[Request]
Each record that follows should be repeated exactly, minus any images.

----------------

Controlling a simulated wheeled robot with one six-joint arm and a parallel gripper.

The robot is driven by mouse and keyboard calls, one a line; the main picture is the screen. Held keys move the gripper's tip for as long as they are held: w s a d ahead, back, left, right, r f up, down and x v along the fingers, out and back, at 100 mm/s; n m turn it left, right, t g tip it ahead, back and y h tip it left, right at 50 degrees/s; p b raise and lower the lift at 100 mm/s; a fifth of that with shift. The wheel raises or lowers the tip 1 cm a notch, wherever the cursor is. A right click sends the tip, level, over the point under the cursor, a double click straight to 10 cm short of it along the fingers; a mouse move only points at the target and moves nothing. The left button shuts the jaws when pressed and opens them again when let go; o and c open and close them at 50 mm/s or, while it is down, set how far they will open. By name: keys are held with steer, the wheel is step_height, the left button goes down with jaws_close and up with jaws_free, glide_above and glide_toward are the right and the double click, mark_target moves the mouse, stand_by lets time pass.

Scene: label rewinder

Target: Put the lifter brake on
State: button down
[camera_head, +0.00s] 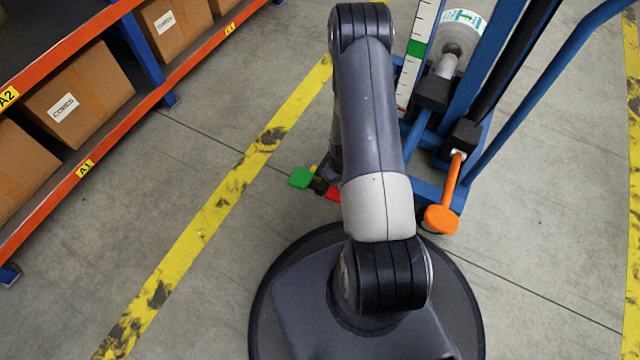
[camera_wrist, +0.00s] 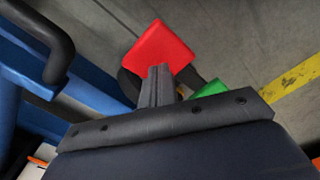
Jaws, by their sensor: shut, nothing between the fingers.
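The blue lifter (camera_head: 470,60) stands at the upper right. Low at its left side are a red pedal pad (camera_head: 333,195) and a green pedal pad (camera_head: 300,178); my arm partly covers the red one. In the wrist view the red pad (camera_wrist: 158,45) is just beyond the tips of my gripper (camera_wrist: 158,72), whose fingers are shut and empty. I cannot tell whether they touch it. The green pad (camera_wrist: 210,90) is to the right, partly hidden by the gripper body. Which way the pedal is tilted is not clear. My gripper is hidden behind my arm in the head view.
An orange pedal (camera_head: 441,218) on a lever sticks out at the lifter's front. A white roll (camera_head: 462,28) sits on the lifter. An orange rack (camera_head: 110,140) with cardboard boxes stands at left. The floor around the yellow line (camera_head: 215,205) is clear.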

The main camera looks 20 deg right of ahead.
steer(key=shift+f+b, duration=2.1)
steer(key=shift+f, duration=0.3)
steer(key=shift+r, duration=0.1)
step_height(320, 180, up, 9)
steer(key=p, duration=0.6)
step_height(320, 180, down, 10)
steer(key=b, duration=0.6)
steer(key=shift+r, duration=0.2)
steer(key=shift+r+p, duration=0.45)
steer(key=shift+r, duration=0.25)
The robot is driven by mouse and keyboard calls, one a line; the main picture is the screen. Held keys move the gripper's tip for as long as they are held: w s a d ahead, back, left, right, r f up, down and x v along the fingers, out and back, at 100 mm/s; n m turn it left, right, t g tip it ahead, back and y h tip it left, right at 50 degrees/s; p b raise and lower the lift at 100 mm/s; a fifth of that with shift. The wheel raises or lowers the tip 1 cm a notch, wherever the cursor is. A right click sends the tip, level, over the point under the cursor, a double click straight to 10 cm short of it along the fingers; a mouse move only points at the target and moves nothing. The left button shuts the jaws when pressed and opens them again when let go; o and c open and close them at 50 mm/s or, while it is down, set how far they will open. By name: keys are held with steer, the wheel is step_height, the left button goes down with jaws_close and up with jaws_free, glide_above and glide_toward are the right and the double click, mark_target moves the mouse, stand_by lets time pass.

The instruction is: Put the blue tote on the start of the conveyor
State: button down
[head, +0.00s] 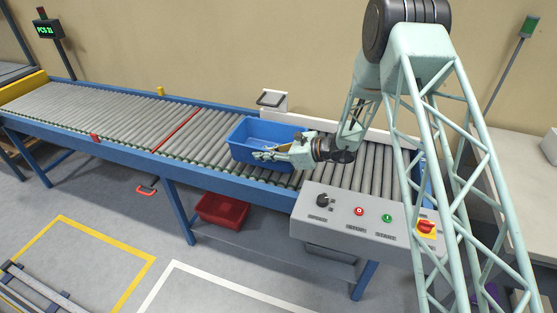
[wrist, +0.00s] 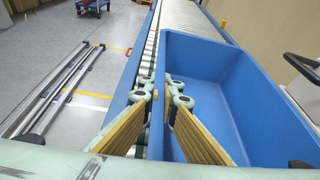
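The blue tote (head: 248,131) is open-topped and sits on the rollers of the conveyor (head: 100,107), to the right of the red line across it. It looks upright and level. The tote fills the right of the wrist view (wrist: 230,90), and its inside looks empty there. My gripper (head: 264,154) is at the tote's near wall in the head view. In the wrist view my gripper (wrist: 161,92) has one finger outside that wall and one inside. The fingers look apart, with the wall between them; whether either touches it is hard to tell.
A red line (head: 178,131) crosses the rollers. A grey control panel (head: 360,212) stands in front of the conveyor's right part. A red crate (head: 222,210) lies below the conveyor. A white box-like fixture (head: 272,103) stands behind the tote. The rollers left of the tote are clear.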

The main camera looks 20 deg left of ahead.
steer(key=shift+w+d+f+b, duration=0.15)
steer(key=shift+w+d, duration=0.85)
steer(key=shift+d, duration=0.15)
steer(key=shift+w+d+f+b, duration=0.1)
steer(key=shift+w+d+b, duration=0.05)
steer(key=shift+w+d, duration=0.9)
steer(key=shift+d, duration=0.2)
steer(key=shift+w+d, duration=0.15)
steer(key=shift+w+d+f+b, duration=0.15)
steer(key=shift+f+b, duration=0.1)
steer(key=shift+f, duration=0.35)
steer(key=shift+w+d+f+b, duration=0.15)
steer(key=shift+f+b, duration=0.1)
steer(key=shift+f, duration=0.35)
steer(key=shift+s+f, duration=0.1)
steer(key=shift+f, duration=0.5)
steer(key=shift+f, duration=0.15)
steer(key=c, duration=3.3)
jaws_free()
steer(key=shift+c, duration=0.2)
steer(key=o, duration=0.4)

----------------

[Task result]
Controlling a simulated wheeled robot with one six-joint arm and a parallel gripper.

The robot is driven by mouse and keyboard calls, one a line; the main picture is the screen. Held keys move the gripper's tip for as long as they are held: w s a d ahead, back, left, right, r f up, down and x v along the fingers, out and back, at 100 mm/s; n m turn it left, right, t g tip it ahead, back and y h tip it left, right at 50 degrees/s; p b raise and lower the lift at 100 mm/s; a fifth of that with shift. The wheel raises or lowers the tip 1 cm a notch, wherever the cursor is. A right click sends the tip, level, over the point under the cursor, a double click straight to 10 cm short of it along the fingers; a mouse move only points at the target and moves nothing. The left button shuts the jaws when pressed and opens them again when let go; o and c open and close them at 50 mm/s or, while it is down, set how far they will open. By name: keys are held with steer, the wheel is step_height, the left button goes down with jaws_close and up with jaws_free, glide_above and glide_toward are the right and the double click, mark_target moves the mouse, stand_by lets time pass.

Scene: label rewinder

Target: Put the lifter brake on
State: button down
[camera_head, +0.00s] 
[camera_wrist, +0.00s] 
Jaws, by their sensor: shut, nothing between the fingers.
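The blue lifter (camera_head: 470,60) stands at the upper right. Low at its left side are a red pedal pad (camera_head: 333,195) and a green pedal pad (camera_head: 300,178); my arm partly covers the red one. In the wrist view the red pad (camera_wrist: 158,45) is just beyond the tips of my gripper (camera_wrist: 158,72), whose fingers are shut and empty. I cannot tell whether they touch it. The green pad (camera_wrist: 210,90) is to the right, partly hidden by the gripper body. Which way the pedal is tilted is not clear. My gripper is hidden behind my arm in the head view.
An orange pedal (camera_head: 441,218) on a lever sticks out at the lifter's front. A white roll (camera_head: 462,28) sits on the lifter. An orange rack (camera_head: 110,140) with cardboard boxes stands at left. The floor around the yellow line (camera_head: 215,205) is clear.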

The main camera looks 20 deg right of ahead.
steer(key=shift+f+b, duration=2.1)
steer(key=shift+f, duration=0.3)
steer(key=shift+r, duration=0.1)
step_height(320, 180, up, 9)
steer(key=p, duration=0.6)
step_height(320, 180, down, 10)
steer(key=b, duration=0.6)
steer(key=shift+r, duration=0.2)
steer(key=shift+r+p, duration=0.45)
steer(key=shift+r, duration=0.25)
The robot is driven by mouse and keyboard calls, one a line; the main picture is the screen. Held keys move the gripper's tip for as long as they are held: w s a d ahead, back, left, right, r f up, down and x v along the fingers, out and back, at 100 mm/s; n m turn it left, right, t g tip it ahead, back and y h tip it left, right at 50 degrees/s; p b raise and lower the lift at 100 mm/s; a fifth of that with shift. The wheel raises or lowers the tip 1 cm a notch, wherever the cursor is. A right click sends the tip, level, over the point under the cursor, a double click straight to 10 cm short of it along the fingers; a mouse move only points at the target and moves nothing. The left button shuts the jaws when pressed and opens them again when let go; o and c open and close them at 50 mm/s or, while it is down, set how far they will open. By name: keys are held with steer, the wheel is step_height, the left button goes down with jaws_close and up with jaws_free, glide_above and glide_toward are the right and the double click, mark_target moves the mouse, stand_by lets time pass.

The instruction is: Put the blue tote on the start of the conveyor
State: button down
[head, +0.00s] 
[wrist, +0.00s] 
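The blue tote (head: 248,131) is open-topped and sits on the rollers of the conveyor (head: 100,107), to the right of the red line across it. It looks upright and level. The tote fills the right of the wrist view (wrist: 230,90), and its inside looks empty there. My gripper (head: 264,154) is at the tote's near wall in the head view. In the wrist view my gripper (wrist: 161,92) has one finger outside that wall and one inside. The fingers look apart, with the wall between them; whether either touches it is hard to tell.
A red line (head: 178,131) crosses the rollers. A grey control panel (head: 360,212) stands in front of the conveyor's right part. A red crate (head: 222,210) lies below the conveyor. A white box-like fixture (head: 272,103) stands behind the tote. The rollers left of the tote are clear.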

The main camera looks 20 deg left of ahead.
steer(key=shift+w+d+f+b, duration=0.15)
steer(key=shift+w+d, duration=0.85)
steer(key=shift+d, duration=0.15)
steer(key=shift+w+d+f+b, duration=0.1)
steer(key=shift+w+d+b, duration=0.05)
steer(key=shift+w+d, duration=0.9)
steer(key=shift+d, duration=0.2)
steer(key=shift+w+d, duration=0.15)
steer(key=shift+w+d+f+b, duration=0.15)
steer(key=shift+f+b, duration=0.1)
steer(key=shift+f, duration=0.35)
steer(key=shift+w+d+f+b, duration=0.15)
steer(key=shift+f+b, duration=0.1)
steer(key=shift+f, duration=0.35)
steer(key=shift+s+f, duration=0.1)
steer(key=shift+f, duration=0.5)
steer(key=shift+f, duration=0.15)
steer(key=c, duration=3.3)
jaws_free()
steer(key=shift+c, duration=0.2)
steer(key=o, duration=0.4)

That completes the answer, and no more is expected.